** EXERCISE PROMPT **
Retype precisely the section of the data that starts at the line containing "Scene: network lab" and runs to its final line, ends included.

** GIVEN RECORDS **
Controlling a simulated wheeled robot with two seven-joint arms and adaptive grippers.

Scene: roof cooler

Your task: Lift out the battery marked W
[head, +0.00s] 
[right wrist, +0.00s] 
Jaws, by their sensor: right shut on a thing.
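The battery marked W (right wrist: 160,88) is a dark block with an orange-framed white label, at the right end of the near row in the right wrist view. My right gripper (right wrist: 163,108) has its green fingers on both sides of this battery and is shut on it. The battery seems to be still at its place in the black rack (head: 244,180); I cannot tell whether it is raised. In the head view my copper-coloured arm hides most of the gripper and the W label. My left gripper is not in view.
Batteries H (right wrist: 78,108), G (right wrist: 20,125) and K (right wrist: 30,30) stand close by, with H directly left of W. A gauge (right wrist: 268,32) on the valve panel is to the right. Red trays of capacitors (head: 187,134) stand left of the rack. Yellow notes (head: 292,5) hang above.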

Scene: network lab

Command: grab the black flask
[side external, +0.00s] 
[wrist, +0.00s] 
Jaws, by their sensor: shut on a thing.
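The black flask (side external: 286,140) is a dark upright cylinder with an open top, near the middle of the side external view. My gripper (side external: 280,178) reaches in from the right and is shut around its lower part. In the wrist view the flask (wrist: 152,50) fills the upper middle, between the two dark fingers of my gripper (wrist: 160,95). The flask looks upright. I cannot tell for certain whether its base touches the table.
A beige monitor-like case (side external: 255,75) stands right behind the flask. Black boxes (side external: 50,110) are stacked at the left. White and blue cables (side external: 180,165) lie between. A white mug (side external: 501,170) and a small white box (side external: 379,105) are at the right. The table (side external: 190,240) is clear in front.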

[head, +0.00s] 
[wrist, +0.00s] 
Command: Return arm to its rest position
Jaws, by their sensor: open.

** RESPONSE TO THE EXERCISE **
Scene: network lab

Command: grab the black flask
[side external, +0.00s] 
[wrist, +0.00s] 
Jaws, by their sensor: shut on a thing.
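The black flask (side external: 286,140) is a dark upright cylinder with an open top, near the middle of the side external view. My gripper (side external: 280,178) reaches in from the right and is shut around its lower part. In the wrist view the flask (wrist: 152,50) fills the upper middle, between the two dark fingers of my gripper (wrist: 160,95). The flask looks upright. I cannot tell for certain whether its base touches the table.
A beige monitor-like case (side external: 255,75) stands right behind the flask. Black boxes (side external: 50,110) are stacked at the left. White and blue cables (side external: 180,165) lie between. A white mug (side external: 501,170) and a small white box (side external: 379,105) are at the right. The table (side external: 190,240) is clear in front.

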[head, +0.00s] 
[wrist, +0.00s] 
Command: Return arm to its rest position
Jaws, by their sensor: open.

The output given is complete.